## GIVEN EXERCISE
Copy nothing but the lines running from the one containing "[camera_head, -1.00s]" through the end of the listing below. Drop the pictures.

## DATA LINES
╭──

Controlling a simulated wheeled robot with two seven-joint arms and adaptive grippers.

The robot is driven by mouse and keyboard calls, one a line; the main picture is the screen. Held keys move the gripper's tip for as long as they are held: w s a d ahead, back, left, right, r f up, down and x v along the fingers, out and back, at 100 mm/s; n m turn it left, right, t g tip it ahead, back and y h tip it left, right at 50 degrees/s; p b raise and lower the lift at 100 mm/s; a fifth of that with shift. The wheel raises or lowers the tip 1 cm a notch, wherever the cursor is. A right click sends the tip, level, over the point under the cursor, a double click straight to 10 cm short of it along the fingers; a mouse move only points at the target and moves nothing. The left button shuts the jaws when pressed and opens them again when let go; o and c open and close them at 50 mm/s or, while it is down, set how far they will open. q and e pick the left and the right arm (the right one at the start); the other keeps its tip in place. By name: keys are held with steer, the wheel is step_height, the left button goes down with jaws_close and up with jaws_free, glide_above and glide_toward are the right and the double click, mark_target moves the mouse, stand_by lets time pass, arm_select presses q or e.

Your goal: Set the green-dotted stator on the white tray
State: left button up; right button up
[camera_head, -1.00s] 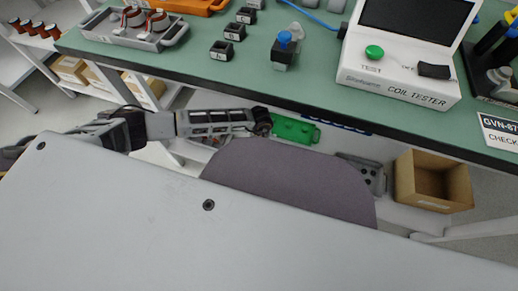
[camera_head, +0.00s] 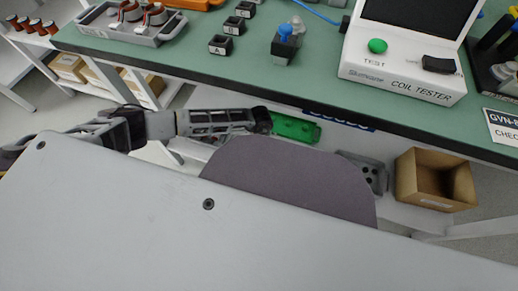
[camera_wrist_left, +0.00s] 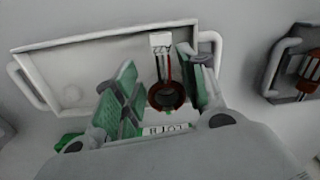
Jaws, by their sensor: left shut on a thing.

╰──

## WRITTEN RESPONSE
[camera_head, -1.00s] 
[camera_head, +0.00s] 
[camera_wrist_left, +0.00s] 
Jaws, by their sensor: left shut on a thing.

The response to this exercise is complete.